Samedi 3 juillet 2004. Ouagadougou. Palais présidentiel. Le président Blaise Compaoré, un oeil sur l’écran TV où l’équipe nationale burkinabè de football dispute un match contre l’équipe nationale sud-africaine, me commente la situation difficile des enfants des chefs d’Etat.

Difficile, me dit-il, évoquant sa propre progéniture, parce qu’étant protégés de tout et pris en charge pour tout, ils ont bien du mal à prendre conscience de la réalité des choses. "Quand on est élevé au sein d’un palais présidentiel, me dit-il, il devient impossible de devenir, à son tour, chef d’Etat. On a une vision fausse des choses".

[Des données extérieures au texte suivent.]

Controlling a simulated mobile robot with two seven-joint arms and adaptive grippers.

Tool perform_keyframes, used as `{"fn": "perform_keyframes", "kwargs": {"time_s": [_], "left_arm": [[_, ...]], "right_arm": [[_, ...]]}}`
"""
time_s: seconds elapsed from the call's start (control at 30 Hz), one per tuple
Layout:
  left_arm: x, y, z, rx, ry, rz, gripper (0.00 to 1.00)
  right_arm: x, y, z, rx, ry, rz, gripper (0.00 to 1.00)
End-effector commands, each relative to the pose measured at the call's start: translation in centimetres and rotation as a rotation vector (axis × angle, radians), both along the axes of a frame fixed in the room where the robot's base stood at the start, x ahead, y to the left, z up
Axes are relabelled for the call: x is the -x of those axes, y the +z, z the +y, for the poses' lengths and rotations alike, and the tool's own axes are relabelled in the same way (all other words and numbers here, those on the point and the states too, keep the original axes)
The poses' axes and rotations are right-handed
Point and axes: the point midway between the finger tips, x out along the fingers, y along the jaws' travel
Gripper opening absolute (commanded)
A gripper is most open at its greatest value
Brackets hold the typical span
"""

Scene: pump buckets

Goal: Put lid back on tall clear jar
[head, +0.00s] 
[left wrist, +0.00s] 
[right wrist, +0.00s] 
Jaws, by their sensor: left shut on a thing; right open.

Je pensais alors à Hermann Yameogo, un des leaders de l’opposition burkinabè. Quelques jours auparavant, j’avais lu l’entretien qu’il avait accordé au quotidien burkinabè Le Pays (daté du mardi 22 juin 2004). J’avais été surpris par une de ses assertions selon laquelle "des institutions de qualité médiocre, inféodées de fait à la personne du chef de l’Etat" expliquaient "la chute abyssale de l’éthique sociale et des valeurs démocratiques autant que la fuite en avant vers la consécration de la monarchie républicaine".

Cette référence à la "monarchie républicaine", bel oxymoron, avait fait tilt. Je sais qui est Hermann Yaméogo. Il est le fils de Maurice Yaméogo. Un héritier. Je le dis avec d’autant plus de sérénité que lors de la mort de son père, le 15 septembre 1993 (trois mois avant celle de Félix Houphouët-Boigny), rares ont été les journalistes occidentaux qui lui ont rendu l’hommage qu’il méritait en tant que "Père de l’indépendance". J’ai été un de ces rares journalistes.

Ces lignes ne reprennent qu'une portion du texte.